I recently saw this article from our friends at NerdWallet. If you have been tempted by a 0% offer, then you need to know the full story.
In seeking the best deal on your next car, you might’ve stumbled upon advertisements or offers to get a 0% interest auto loan. As great as this sounds, you may not save as much as you expect with this type of incentive.
Since auto loans can come through either a dealer or a lender, such as a bank or credit union, it’s important to note that a 0% interest loan generally, if not always, is obtained through a dealer. Automakers offer them to attract buyers to certain car models, especially ones that aren’t selling well. Here are a few things to consider about 0% financing and why it might not be in your best interest to use it.
You might be forfeiting a better deal
Typically, you can’t receive both reduced rate financing and a cash rebate when you buy a car, so you may have to choose one. Manufacturers’ cash rebates can range from a couple hundred to a few thousand dollars. The well-known auto research website Edmunds found that the cost of incentives that automakers pay to attract customers was around $2,300 per car industrywide, which includes cash rebates and cost of reduced financing.

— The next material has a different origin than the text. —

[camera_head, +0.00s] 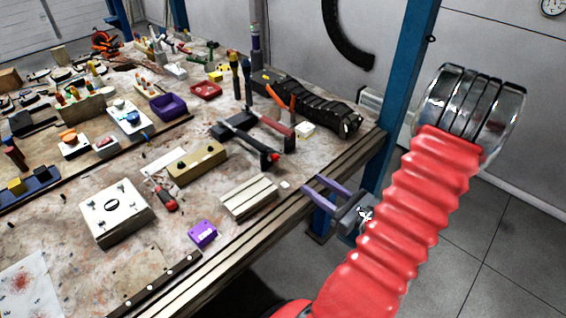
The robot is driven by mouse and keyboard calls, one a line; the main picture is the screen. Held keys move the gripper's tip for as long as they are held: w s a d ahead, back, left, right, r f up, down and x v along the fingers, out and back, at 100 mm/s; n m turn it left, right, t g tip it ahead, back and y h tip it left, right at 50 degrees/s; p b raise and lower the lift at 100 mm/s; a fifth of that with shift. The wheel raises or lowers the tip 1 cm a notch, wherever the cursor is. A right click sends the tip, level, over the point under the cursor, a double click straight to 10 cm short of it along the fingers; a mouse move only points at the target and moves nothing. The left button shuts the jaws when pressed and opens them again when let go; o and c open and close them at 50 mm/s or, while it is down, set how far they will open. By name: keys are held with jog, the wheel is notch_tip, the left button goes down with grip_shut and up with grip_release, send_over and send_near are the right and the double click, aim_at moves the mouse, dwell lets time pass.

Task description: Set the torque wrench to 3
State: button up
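I cannot pick out the torque wrench for certain, and no scale or number 3 is readable. A long black tool with a red tip (248,143) lies on the workbench, left of my gripper. A white box (117,224) with a dark ring-shaped mark on top sits further left; I cannot tell if the mark is a dial. My gripper (312,183) is at the bench's right front edge. Its two purple fingers are apart, with nothing visible between them. The red ribbed sleeve of my arm fills the right foreground.
A tan block (197,161), a ribbed cream block (249,198), a purple block (202,234) and a red-handled tool (167,200) lie on the workbench (150,262). A blue post (402,95) rises behind my gripper. Many tools crowd the back left.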

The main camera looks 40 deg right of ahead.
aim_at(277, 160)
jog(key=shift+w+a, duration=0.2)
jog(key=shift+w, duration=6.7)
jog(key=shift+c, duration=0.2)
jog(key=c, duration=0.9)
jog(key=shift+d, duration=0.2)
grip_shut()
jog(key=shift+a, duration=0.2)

While a 0% loan may sound appealing, a cash rebate might save you more money. If you buy a $20,000 car that has a $2,300 rebate, you are really paying $17,700 plus interest. If the interest rate for a five-year loan is 2.7%, which was the average rate at credit unions toward the end of 2015, then you would pay a total of $1,242 in interest. That would bring the cost of the car plus interest to $18,942, saving you $1,058 compared with what you’d pay with a 0% loan.
You may want to check the auto loan rates at local lenders too, since you might be able to get a low rate and also pick up a rebate when you negotiate with the dealer.
Rate may not last as long as your loan
Some car models may have 0% financing for a limited term, such as five years, which could be less than the length of your auto loan. In the third quarter of 2015, the average loan term for a new car was five years and seven months, and the term for used cars was five years and three months, according to Experian’s State of the Automotive Finance Market report. These are the longest average terms calculated since the firm began collecting data in 2006.
You may even receive a longer loan if you want lower monthly payments than you were offered initially. If your term is longer than the 0% financing deal, you generally pay interest on the remaining months or years.
This offer can be limited
A 0% rate might only be offered for a handful of models, especially newer cars, and less for used cars or older models. But even if this deal is available for the car you want, qualifying for it typically requires a high credit score. Check on the eligibility rules for getting this rate before stepping onto the dealer’s lot if you can.
As you sift through car prices and incentives, remember that trade-offs are part of the process when buying a car. Although a 0% interest rate may save you money in some cases, you might also be letting a better savings opportunity pass you by.